Me: ... (thinking) how long? what the..? ... What do you mean?
A: How long have you been married *pointing towards Joy*?
Me: hahahaha... oh! Well, actually we're not married.
A: Oh oh, boyfriend and girlfriend?
Me: No, no... we're just friends.
A: ... Really? *looks blankly at her. Looks back at me* ... *Looks at her again. Then to me again* Just friends?
Me: Heh heh, yup just friends...
So, now the running joke is that Joy and I are married (It was really fast, I know. Heck, we can't even remember the ceremony... or the engagement, for that matter).
Anyways, back to Turkey. We have done a good amount of touring. First of all, Mosques are beautiful. Seriously beautiful.
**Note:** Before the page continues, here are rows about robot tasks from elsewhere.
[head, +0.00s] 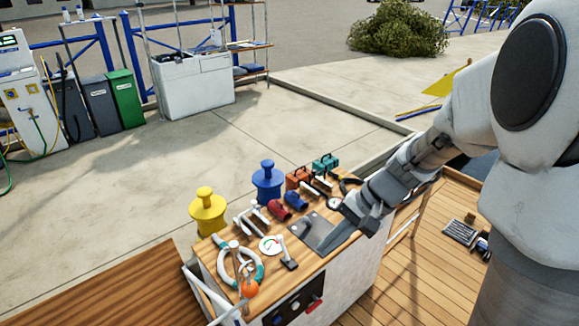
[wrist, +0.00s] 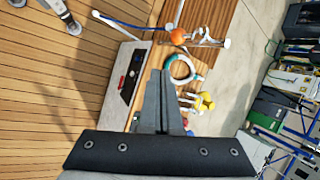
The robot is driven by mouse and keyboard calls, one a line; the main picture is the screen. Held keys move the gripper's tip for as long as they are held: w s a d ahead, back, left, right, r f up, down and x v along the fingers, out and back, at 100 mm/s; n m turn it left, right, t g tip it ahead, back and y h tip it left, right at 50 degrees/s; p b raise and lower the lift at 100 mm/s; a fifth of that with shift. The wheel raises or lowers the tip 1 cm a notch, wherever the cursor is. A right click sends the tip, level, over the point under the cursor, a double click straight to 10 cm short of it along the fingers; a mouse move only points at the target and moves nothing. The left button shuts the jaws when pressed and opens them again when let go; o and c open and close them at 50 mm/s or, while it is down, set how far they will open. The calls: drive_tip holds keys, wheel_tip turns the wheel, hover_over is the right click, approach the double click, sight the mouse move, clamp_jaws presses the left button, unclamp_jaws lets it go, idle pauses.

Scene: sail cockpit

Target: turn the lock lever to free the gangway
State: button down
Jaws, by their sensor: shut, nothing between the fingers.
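A red lever (head: 315,303) sits at the right of a dark panel (head: 283,312) on the front of a white console (head: 352,285). In the wrist view the red lever (wrist: 122,82) shows small on the console's face. A second upright lever (head: 285,252), white on a dark base, stands on the wooden top by a round dial (head: 270,245). I cannot tell for sure which is the lock lever. A brown plank surface (head: 100,284), possibly the gangway, lies left of the console. My gripper (head: 328,249) is shut and empty over the console's right side, apart from both levers. Its fingers (wrist: 163,72) are together in the wrist view.
Wooden deck (head: 400,298) lies open in front.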

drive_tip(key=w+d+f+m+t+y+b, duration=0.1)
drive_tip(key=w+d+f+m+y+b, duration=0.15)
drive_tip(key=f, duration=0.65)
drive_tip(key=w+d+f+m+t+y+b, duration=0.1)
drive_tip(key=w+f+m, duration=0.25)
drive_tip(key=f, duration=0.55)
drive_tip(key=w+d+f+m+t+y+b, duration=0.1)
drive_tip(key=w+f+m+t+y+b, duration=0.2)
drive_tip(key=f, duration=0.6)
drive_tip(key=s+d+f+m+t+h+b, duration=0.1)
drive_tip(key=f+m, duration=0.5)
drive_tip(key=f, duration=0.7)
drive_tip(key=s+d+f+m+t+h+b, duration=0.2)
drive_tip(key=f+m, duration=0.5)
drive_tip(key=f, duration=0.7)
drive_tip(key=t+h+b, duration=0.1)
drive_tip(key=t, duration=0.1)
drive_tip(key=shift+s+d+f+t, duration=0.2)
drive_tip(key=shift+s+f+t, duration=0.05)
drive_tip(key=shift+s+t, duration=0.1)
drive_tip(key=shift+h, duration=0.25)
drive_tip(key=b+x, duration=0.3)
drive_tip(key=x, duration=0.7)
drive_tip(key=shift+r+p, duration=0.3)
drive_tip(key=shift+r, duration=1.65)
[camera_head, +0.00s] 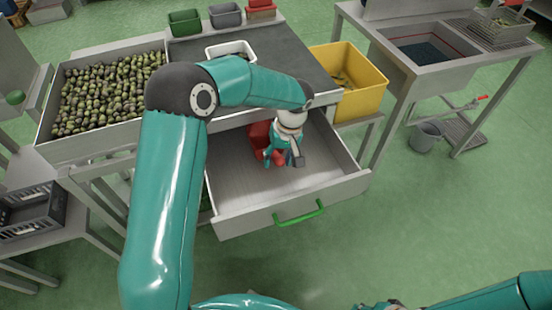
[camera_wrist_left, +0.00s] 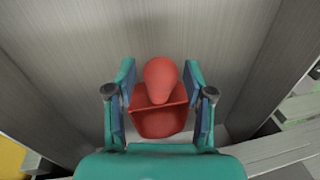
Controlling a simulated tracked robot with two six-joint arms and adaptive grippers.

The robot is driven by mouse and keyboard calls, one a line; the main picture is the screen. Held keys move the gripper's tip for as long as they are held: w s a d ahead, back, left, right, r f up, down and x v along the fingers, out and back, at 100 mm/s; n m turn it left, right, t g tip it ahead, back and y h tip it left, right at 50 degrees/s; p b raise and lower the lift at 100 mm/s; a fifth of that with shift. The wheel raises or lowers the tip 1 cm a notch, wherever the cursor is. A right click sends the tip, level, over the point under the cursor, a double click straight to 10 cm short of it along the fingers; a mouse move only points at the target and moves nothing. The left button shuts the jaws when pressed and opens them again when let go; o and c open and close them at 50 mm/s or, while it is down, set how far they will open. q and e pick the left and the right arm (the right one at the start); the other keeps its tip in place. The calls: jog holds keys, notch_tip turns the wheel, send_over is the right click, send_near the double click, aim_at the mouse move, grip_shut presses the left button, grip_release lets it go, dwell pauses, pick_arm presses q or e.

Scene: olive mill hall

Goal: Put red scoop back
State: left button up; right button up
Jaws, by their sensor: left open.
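The red scoop (camera_head: 259,135) lies in the open drawer (camera_head: 235,176), partly hidden behind my left gripper in the head view. In the left wrist view the scoop (camera_wrist_left: 161,80) shows its rounded part and its open hollow part. My left gripper (camera_head: 282,158) points down into the drawer at the scoop. It is open, with one finger on each side of the scoop in the wrist view (camera_wrist_left: 161,108), and gaps show beside the scoop's rounded part. Part of my right arm (camera_head: 500,295) shows at the bottom right; its gripper is at the bottom edge, too cut off to read.
The drawer front has a green handle (camera_head: 299,213). Above the drawer are a bin of olives (camera_head: 110,92) and a dark worktop with a white tray (camera_head: 231,50). A yellow crate (camera_head: 362,92) stands right of the drawer. Small green, grey and red containers line the back.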

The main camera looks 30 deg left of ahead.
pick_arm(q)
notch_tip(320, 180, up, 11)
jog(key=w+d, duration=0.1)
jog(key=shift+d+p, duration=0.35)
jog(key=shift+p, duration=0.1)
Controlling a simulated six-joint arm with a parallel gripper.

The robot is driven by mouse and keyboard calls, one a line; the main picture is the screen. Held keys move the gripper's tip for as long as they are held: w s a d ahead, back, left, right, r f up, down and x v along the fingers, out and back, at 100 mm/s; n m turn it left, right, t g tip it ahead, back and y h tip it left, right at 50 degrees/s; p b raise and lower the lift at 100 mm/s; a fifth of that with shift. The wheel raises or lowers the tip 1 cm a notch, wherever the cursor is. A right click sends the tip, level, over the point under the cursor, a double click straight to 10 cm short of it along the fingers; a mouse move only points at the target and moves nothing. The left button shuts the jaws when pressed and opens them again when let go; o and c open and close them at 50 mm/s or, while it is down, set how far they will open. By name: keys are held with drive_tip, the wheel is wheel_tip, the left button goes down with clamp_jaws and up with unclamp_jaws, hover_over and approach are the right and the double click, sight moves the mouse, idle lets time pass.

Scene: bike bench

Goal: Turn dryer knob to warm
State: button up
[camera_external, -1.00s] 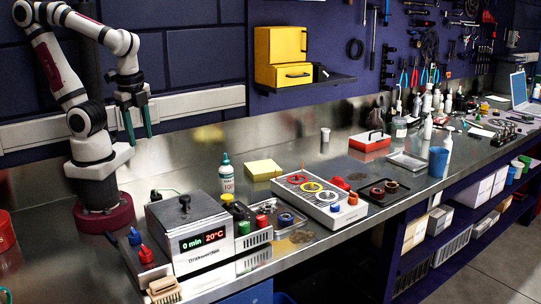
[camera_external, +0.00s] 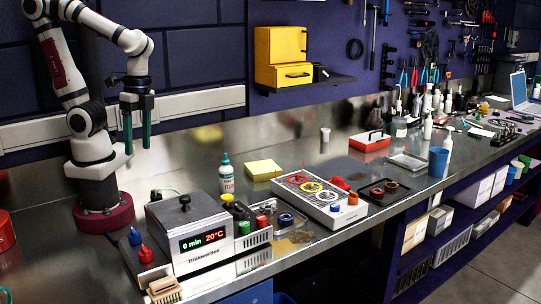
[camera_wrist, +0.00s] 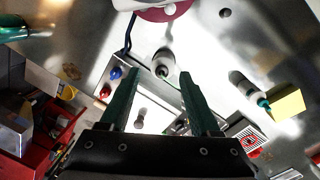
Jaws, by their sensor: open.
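The dryer looks to be the grey box (camera_external: 190,222) with a dark lid knob (camera_external: 184,203) and a front display reading 0 min and 20°C. A small panel at its left carries a blue knob (camera_external: 135,237) and a red knob (camera_external: 146,254). In the wrist view the blue knob (camera_wrist: 115,73) and red knob (camera_wrist: 105,90) show left of my fingers. The knob's warm mark is too small to read. My gripper (camera_external: 137,146) is open and empty, pointing down, high above the bench behind the box. Its two green fingers (camera_wrist: 157,78) stand apart in the wrist view.
A wooden brush (camera_external: 163,290) lies in front of the knob panel. A teal-capped bottle (camera_external: 226,178) and a yellow block (camera_external: 262,170) stand right of the box. Green and red knobbed units and a white panel (camera_external: 325,200) with coloured rings lie further right.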

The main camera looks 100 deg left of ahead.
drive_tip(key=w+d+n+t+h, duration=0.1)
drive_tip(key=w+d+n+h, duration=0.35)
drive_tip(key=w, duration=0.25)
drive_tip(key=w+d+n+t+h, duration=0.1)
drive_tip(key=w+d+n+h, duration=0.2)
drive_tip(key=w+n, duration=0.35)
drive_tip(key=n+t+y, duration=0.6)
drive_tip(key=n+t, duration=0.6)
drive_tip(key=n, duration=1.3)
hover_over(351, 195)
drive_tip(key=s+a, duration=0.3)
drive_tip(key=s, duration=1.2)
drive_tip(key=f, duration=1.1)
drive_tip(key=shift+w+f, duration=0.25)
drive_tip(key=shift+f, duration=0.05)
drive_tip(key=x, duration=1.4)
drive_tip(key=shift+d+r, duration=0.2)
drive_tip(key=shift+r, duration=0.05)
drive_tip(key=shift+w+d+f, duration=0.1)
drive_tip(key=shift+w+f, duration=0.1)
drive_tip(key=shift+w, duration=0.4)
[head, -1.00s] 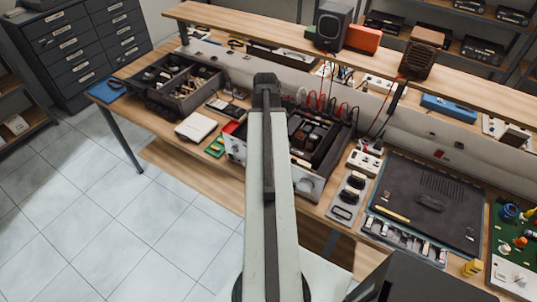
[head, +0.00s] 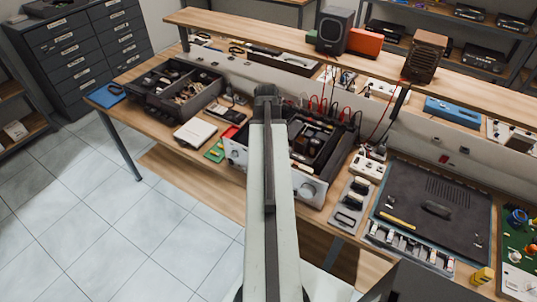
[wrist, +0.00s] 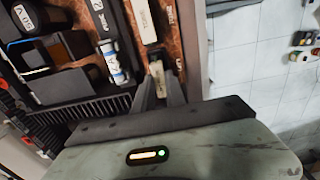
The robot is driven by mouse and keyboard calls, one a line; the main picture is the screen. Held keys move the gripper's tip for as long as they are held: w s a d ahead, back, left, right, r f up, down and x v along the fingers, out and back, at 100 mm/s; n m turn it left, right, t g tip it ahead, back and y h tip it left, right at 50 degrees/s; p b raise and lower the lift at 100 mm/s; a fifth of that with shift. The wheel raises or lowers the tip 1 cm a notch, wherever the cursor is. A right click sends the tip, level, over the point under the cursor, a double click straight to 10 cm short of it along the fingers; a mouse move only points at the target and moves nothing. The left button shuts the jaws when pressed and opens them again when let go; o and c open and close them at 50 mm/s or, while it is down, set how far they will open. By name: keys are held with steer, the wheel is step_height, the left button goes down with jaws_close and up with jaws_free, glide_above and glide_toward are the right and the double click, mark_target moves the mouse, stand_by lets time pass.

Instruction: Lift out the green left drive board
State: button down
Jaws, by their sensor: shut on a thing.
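An opened hifi unit (head: 235,153) with a silver front and knobs stands on the bench, its inside showing. My arm reaches over it and hides its left part and my gripper in the head view. In the wrist view my gripper (wrist: 158,88) is down inside the case, shut on a narrow pale piece (wrist: 157,72) that stands between the fingertips. Its green face does not show, so I cannot tell for sure that it is the left drive board. A green board (head: 214,151) lies on the bench left of the unit.
In the wrist view, black capacitors (wrist: 65,55), a brown circuit board (wrist: 85,15), a pale strip (wrist: 144,18) and a finned black heatsink (wrist: 75,115) crowd the fingers. The case wall (wrist: 190,45) is close on the right. Bench trays (head: 175,85) stand to the left.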

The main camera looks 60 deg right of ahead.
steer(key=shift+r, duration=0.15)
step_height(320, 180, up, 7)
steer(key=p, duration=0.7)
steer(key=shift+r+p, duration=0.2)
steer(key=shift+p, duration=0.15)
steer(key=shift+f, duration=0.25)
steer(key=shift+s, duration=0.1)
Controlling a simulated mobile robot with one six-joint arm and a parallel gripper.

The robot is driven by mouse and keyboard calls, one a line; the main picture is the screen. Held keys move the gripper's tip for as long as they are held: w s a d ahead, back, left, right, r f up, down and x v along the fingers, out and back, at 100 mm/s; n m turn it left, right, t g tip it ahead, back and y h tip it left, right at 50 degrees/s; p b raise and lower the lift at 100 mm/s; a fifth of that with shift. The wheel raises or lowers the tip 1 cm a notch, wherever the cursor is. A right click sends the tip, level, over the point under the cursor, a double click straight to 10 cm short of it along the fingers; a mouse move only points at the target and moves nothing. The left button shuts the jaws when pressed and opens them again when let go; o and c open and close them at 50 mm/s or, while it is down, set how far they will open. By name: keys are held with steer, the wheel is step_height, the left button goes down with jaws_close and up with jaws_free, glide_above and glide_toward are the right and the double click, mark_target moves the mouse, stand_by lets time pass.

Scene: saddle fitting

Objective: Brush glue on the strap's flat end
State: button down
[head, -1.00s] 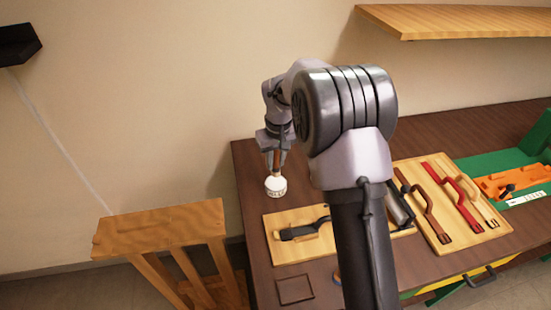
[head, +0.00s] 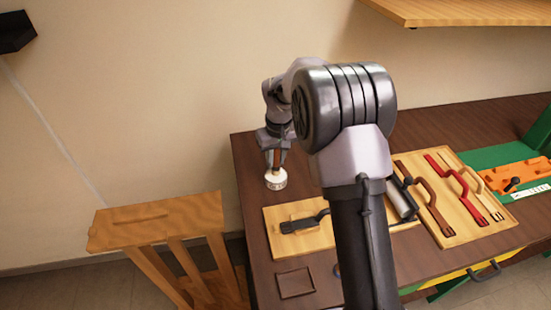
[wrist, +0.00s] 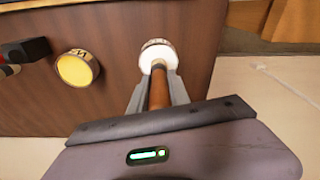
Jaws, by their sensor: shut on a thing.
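My gripper (head: 276,148) is shut on the brown wooden handle of a brush (wrist: 158,88), which points down. The brush's lower end meets the top of a white round pot (wrist: 158,54) with a dark-lettered label; the bristles are hidden. The same pot stands near the back left corner of the table in the head view (head: 275,179). A black strap (head: 305,222) with a broad flat end at its left lies on a pale wooden board (head: 275,241), nearer the front and apart from my gripper.
A pot with yellow contents (wrist: 77,67) stands left of the white pot in the wrist view. A second board (head: 448,232) holds brown, red and tan straps. A small square frame (head: 296,283) lies near the table's front left. A wooden stool (head: 160,222) stands left of the table.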

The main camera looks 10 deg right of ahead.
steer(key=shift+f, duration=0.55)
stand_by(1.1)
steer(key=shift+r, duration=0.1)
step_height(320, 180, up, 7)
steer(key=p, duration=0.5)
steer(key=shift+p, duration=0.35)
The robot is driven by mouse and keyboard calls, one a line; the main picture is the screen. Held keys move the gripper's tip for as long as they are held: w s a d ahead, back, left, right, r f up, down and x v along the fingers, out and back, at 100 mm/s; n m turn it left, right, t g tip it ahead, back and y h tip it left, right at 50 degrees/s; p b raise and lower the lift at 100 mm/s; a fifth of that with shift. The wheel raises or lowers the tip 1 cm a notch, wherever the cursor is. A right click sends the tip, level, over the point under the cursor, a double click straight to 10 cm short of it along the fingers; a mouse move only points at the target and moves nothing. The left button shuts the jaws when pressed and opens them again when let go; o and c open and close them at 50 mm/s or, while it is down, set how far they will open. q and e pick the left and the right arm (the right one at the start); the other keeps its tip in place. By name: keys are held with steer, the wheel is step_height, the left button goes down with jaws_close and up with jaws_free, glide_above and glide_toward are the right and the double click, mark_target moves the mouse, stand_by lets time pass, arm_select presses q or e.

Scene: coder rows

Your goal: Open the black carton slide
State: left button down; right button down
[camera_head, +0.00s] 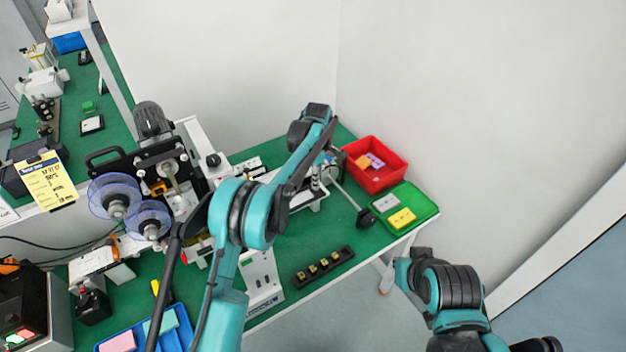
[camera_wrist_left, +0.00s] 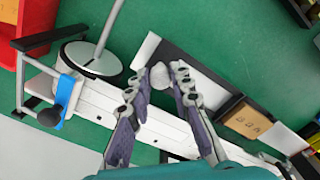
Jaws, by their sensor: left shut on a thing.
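In the left wrist view, my left gripper (camera_wrist_left: 160,72) is shut on a pale grey rounded knob (camera_wrist_left: 160,77), which sits between its two fingertips. A black slide plate (camera_wrist_left: 207,76) runs diagonally beside the knob, along a long white rail (camera_wrist_left: 90,97). A brown carton (camera_wrist_left: 245,120) with small dark print lies farther along the black part. In the head view, my left arm reaches over the green table to this device, and the arm hides most of the gripper and slide. My right gripper is out of view; only my right arm shows at lower right.
A red bin (camera_head: 374,178) with small blocks and a green tray (camera_head: 416,222) with grey and yellow blocks stand at the table's right. A black holder (camera_head: 323,267) with several brass-coloured parts lies in front. A labelling machine (camera_head: 153,160) stands left.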

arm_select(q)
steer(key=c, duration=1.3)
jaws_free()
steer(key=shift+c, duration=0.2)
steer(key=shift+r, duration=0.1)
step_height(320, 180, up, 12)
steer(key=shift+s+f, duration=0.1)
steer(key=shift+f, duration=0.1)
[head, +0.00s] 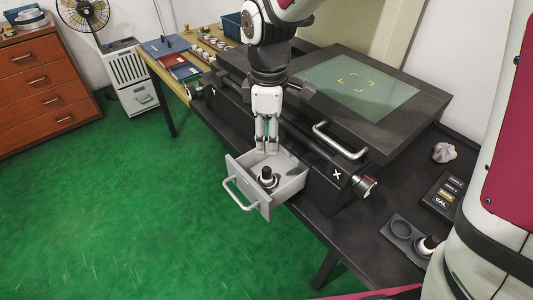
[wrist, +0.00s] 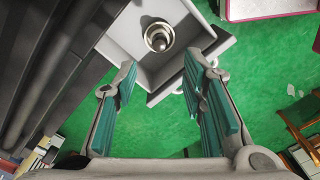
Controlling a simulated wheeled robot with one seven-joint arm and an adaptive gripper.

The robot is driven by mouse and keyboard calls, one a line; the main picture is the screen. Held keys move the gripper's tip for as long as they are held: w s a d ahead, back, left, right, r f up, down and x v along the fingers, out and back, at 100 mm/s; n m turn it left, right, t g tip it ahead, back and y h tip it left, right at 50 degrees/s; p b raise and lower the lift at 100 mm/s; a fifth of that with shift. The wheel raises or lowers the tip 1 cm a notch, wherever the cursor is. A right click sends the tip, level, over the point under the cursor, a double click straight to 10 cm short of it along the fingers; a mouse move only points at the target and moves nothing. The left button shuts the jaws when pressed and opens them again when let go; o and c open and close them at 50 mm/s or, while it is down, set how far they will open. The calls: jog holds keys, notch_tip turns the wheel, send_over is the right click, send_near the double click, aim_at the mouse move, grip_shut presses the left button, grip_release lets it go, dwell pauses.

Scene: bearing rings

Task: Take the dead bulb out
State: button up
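A small bulb in a dark round holder (head: 267,177) stands upright inside the open grey drawer (head: 290,188), towards its front. In the wrist view the bulb (wrist: 159,38) shows from above as a shiny round piece within a ring. I cannot tell from its look whether it is dead. My gripper (head: 267,149) points down over the back part of the drawer, behind the bulb and apart from it. In the wrist view my gripper (wrist: 158,75) has its teal-padded fingers spread with nothing between them, and the bulb lies beyond the fingertips.
The drawer's handle (head: 238,196) sticks out over the green floor. The machine with a glass top (head: 360,85) stands behind the drawer.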

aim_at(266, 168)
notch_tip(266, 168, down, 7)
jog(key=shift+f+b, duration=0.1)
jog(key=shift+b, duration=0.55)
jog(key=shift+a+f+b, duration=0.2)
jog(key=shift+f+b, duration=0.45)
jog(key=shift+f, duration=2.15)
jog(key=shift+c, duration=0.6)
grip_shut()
The Blue Mosque is jaw-dropping. The Haghia Sofia is a breed of it's own. It's gorgeous as a church, it's impressive as a mosque, and as both it defines the history of this place so well. The Ottoman palace was greatly impressive, but it's blatantly obvious that you have been on Europe Semester when you're in the middle of a palace and you think Eh...I've seen better. Yikes. Just yikes.
The last little anecdote begins with a pun. We were in Turkey for Thanksgiving. It was perfect cause we got a little bit of Hungary as we flew over, just got a little bit of Greece, and then had our Turkey. Thanksgiving was interesting. Our dinner was a nice attempt. We had chicken shish kabob and french fries. Almost turkey and mashed potatoes, right? The real feast was after, when 12 of us went to a hookah/tea garden. We were all around tables, just sitting, laughing, talking, and enjoying each other. I got thankful there. A little culture shock made me grateful, that's cool. If you want some more info on this event, I ended up writing an essay on it. I'm not sure it's quite what the profs want, but even if it tanks in the grade category, it's one of the best essays I've ever written.
That's been Byzantium so far... er, I mean Constantinople... ummm... Istanbul. Yeah, Istanbul, that's it. That's been Istanbul so far.